▶ **Your objective**:
For the entries below, how many lines include the word "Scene"? Give the figure and nothing more.

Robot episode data
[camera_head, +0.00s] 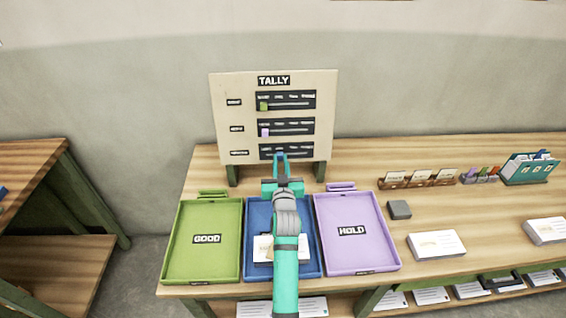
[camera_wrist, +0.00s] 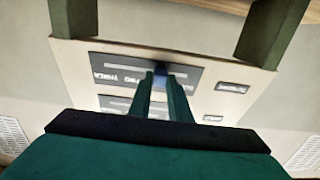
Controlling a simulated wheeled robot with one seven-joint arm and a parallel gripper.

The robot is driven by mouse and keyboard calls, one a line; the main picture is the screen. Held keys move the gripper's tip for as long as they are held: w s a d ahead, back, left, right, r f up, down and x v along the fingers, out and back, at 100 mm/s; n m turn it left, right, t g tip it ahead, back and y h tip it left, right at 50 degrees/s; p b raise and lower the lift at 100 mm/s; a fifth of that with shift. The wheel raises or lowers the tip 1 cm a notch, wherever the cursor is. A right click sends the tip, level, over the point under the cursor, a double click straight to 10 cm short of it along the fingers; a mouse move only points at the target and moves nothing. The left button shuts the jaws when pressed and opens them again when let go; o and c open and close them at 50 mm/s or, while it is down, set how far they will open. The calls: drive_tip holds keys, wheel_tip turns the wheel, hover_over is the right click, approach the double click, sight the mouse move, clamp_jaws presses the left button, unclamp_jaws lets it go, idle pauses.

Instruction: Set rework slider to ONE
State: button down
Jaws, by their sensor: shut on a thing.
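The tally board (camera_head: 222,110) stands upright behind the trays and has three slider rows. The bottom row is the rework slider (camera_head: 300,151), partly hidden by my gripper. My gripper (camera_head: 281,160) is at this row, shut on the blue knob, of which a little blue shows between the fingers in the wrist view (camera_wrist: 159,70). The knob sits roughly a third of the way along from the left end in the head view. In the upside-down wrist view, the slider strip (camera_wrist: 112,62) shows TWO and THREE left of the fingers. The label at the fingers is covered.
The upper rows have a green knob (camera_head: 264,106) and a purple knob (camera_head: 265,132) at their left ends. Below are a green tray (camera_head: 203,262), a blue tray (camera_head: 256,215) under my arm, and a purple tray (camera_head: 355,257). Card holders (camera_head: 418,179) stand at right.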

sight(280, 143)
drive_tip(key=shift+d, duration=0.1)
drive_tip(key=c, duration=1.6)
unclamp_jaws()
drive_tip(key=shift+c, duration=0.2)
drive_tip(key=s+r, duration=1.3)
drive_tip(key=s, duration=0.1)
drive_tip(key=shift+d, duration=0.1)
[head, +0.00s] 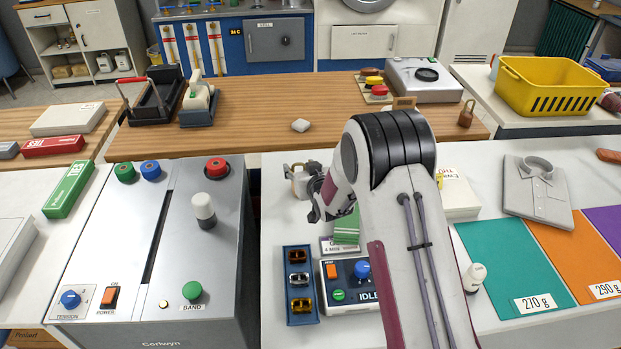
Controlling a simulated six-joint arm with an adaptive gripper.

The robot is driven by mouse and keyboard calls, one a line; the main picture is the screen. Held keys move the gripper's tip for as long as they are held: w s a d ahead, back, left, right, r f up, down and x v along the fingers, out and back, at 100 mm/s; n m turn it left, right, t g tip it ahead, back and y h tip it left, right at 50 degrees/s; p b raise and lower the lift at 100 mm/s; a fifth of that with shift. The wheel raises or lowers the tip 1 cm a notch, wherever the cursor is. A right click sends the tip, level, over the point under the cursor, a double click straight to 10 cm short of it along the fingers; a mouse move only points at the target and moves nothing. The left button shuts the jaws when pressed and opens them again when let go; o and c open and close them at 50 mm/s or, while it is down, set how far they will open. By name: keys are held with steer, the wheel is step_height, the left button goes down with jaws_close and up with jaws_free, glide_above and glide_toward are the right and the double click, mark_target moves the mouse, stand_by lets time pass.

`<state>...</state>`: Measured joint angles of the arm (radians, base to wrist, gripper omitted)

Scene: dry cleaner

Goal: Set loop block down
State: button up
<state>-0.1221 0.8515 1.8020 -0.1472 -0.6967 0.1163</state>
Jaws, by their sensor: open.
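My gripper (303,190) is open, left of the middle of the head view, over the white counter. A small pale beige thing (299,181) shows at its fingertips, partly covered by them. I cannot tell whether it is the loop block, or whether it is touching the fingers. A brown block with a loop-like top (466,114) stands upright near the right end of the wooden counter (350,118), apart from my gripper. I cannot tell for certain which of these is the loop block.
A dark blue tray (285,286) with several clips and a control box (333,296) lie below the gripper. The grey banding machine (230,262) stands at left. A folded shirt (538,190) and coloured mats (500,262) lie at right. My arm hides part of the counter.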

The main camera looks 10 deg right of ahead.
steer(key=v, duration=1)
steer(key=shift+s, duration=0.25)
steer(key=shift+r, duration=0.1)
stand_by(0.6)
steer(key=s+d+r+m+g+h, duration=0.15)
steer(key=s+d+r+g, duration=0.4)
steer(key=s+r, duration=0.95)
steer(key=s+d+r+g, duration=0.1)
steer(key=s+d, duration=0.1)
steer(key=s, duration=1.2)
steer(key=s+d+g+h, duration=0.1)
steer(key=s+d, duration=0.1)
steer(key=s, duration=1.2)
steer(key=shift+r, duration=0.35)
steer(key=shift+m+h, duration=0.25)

...

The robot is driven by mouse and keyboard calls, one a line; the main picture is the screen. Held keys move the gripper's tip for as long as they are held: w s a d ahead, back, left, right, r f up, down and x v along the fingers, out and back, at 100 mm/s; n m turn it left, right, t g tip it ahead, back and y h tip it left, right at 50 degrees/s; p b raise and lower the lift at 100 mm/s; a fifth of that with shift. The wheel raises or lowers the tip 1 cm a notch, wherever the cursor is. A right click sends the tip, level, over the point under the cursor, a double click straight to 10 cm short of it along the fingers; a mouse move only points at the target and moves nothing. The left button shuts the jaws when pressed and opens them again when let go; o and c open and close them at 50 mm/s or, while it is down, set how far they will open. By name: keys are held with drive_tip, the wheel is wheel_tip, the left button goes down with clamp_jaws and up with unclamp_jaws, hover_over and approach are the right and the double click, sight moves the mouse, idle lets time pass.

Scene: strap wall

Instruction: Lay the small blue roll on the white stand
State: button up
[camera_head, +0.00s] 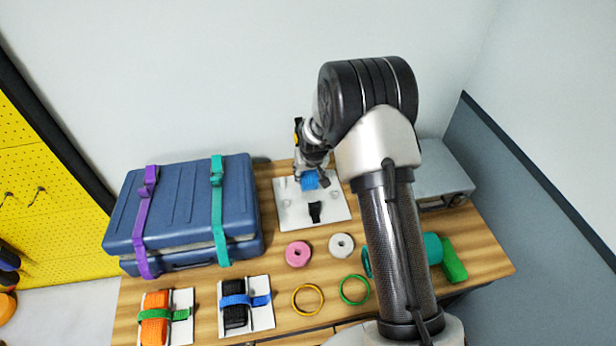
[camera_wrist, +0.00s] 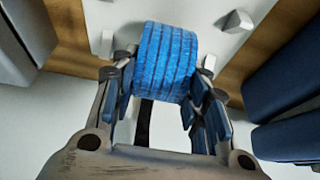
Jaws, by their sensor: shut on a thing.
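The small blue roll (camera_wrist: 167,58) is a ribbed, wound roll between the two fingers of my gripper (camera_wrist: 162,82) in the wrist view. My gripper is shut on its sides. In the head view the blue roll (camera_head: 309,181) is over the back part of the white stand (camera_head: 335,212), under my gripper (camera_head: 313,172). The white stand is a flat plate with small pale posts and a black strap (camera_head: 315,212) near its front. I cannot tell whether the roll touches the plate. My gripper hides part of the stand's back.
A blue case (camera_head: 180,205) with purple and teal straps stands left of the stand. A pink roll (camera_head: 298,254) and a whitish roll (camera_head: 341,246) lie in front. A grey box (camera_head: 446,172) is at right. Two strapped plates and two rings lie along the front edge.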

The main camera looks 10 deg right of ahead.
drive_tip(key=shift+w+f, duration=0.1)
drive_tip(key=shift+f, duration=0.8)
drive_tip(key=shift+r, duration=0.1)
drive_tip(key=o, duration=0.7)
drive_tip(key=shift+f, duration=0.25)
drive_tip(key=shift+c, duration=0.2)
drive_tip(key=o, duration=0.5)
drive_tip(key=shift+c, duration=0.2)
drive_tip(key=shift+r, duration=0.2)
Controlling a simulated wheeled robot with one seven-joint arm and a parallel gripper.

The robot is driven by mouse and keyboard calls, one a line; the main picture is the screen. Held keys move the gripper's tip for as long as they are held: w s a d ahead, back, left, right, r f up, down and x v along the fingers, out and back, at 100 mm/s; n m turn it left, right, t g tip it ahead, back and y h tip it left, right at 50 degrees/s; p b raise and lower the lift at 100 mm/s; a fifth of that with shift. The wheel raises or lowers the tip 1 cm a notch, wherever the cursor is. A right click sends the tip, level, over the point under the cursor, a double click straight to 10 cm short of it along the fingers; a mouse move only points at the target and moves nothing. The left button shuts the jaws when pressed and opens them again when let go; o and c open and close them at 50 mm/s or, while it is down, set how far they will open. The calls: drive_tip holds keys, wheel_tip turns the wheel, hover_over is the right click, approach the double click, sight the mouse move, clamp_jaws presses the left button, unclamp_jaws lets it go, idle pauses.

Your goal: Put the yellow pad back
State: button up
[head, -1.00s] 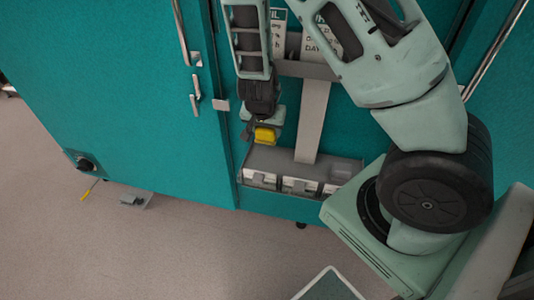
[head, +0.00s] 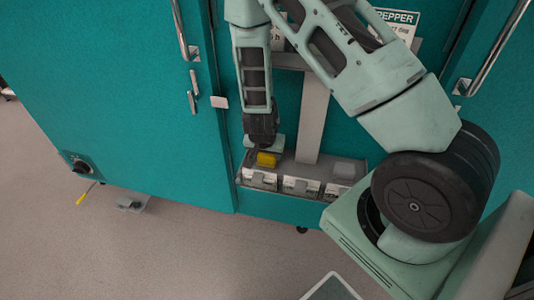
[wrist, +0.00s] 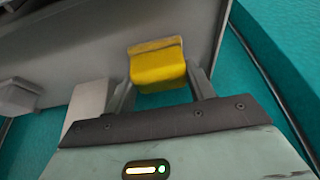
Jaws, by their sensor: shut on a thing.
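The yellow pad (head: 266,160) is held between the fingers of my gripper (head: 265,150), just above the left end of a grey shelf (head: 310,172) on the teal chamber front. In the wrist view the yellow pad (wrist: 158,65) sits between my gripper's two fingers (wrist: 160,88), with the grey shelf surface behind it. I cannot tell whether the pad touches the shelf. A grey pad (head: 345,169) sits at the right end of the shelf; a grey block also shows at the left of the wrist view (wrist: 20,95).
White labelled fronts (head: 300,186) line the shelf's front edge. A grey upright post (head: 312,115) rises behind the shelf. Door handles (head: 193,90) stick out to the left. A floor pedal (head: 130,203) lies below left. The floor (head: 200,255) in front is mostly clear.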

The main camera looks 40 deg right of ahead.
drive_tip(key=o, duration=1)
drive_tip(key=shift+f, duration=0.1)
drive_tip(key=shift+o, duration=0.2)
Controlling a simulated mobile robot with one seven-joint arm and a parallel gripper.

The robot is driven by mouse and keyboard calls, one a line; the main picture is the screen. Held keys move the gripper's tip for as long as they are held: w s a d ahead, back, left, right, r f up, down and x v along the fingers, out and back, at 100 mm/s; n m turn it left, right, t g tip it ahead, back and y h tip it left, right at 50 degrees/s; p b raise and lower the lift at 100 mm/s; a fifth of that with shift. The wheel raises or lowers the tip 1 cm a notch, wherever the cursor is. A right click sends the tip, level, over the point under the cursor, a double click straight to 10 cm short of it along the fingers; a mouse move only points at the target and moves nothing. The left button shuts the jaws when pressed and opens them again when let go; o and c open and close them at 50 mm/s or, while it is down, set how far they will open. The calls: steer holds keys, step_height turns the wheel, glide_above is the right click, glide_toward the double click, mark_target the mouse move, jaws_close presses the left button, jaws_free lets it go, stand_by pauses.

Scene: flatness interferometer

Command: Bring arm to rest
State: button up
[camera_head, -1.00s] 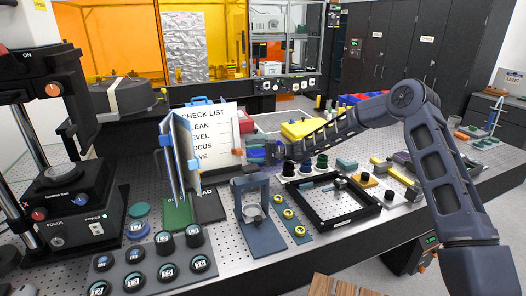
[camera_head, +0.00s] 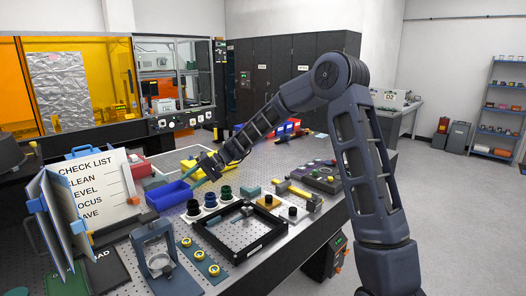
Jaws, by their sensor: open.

▶ **Answer below**:
3